The race to November is on, and President Obama is launching a new ad campaign, trying to score votes by blasting Mitt Romney and his tenure as the head of Bain Capital, a private equity firm.
“Bain capital was the majority owner. They were responsible. Mitt Romney was deeply involved in the influence that he exercised over these companies. They made as much money off it as they could, and they closed it down, they filed for bankruptcy without any concern for the families in the communities. Like a vampire. Came in and sucked the life out of us. It was like watching an old friend bleed to death.”
Calling this ad an attack is, if anything, an understatement. Even prominent Democrats are coming out against it for being over the top.
But it does raise some interesting questions.
Is Bain or private equity investing in general morally bankrupt? Is Romney a corporate raider more ruthless than Wall Street?
To answer that, you first have to understand what private equity is -- which the critics clearly don't.
Private-equity firms look for companies that have lost value. They buy those companies, and then invest more in them. That means everything from new strategy to new equipment to new paint on the walls. That investment costs more money, and usually that leads to borrowing, but that's funding the company could never have gotten on its own.
Consider Axle Tech - a manufacturer in Michigan that supplies our soldiers in Afghanistan. The Carlyle Group took over the company in 2005. With their backing, Axle Tech was able to double both production and employment.
Likewise the "victims" of Bain were out of favor and performing poorly. Which is to say, if Bain hadn't come along these companies might have closed their doors and shut down entirely. Not a recipe for job gains.
What about the charge Bain was a hit and run investor - in it for a quick buck?
Not if you look at the facts. The Wall Street Journal analyzed 77 of the companies Bain invested in - their relationship lasted as long as eight years.

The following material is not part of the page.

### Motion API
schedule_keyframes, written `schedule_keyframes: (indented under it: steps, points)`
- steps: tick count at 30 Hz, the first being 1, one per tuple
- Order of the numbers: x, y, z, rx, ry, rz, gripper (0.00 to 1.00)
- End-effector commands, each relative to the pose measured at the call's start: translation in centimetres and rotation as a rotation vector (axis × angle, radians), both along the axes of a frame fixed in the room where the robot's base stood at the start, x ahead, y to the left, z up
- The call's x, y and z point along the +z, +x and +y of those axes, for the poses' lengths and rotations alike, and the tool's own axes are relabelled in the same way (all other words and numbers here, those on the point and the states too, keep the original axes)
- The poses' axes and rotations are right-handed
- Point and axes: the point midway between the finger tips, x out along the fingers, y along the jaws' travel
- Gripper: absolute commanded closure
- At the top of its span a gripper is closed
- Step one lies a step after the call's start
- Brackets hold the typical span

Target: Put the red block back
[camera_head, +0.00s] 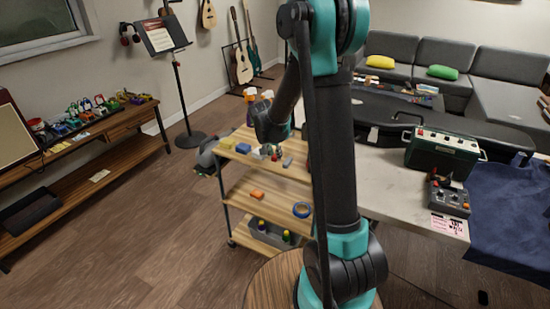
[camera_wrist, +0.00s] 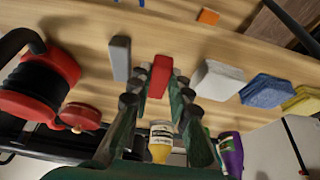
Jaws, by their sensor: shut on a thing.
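The red block (camera_wrist: 160,76) shows in the wrist view between the fingertips of my gripper (camera_wrist: 158,88), which is shut on it. It is in line with the grey block (camera_wrist: 121,58) on one side and the white block (camera_wrist: 217,80) on the other, with gaps between. I cannot tell whether its underside touches the shelf. In the head view my gripper is over the top shelf of the wooden cart (camera_head: 238,167), largely hidden by my arm.
A blue block (camera_wrist: 267,92) and a yellow block (camera_wrist: 302,101) continue the row. A red-and-black spool (camera_wrist: 45,85), a yellow bottle (camera_wrist: 161,142) and a purple bottle (camera_wrist: 230,152) are near my gripper. An orange block (camera_head: 257,195) and blue tape (camera_head: 302,210) lie on the middle shelf.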

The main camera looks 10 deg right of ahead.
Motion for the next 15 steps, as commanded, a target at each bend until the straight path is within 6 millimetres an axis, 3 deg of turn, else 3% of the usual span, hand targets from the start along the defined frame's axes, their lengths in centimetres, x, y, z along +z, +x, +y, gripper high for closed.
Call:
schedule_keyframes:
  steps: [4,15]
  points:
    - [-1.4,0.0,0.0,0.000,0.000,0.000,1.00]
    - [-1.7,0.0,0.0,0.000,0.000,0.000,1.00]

That ain't short term to me.
Look, the real critics of private equity seem to believe these failing companies would have been better off struggling along on their own.
But doesn't it make more sense to turn a business around, rather than watching them hang on by their fingernails and hoping things get better? That's really what the critics are talking about. Wishing, hoping, and waiting.
Now the charge private equity firms fire people is true. Often the first out the door though is senior management. And if the company is dying, everyone's losing their job anyway. But if the firm is successful, more people are hired.
Even the federal government knew they had to slim down the automakers when they bailed them out three years ago, pressuring them to trim their bloated dealership networks. Slashing thousands of jobs.
It is fair to look at how well Bain performed - 22 percent of its investments went belly up.
But the firm also launched Staples, Dominos Pizza and Sports Authority.
Today those companies employ a total of nearly 116,000 people. And Bain investors tripled their money.
Other companies that have benefitted from private equity investors include a couple you might have heard of: GNC, Burger King, and HCA.
So was Bain greedy? Maybe.
Ruthless -- well -- in their quest for profits, yes.
But many people benefitted from their efforts. In other words, companies like Bain do more good than harm.
Not to mention: It's tough for the President to be too hard on so-called "vulture capitalists." after all, he took three and a half million dollars from private equity executives in the last election. And you can bet he'd like even more this time around.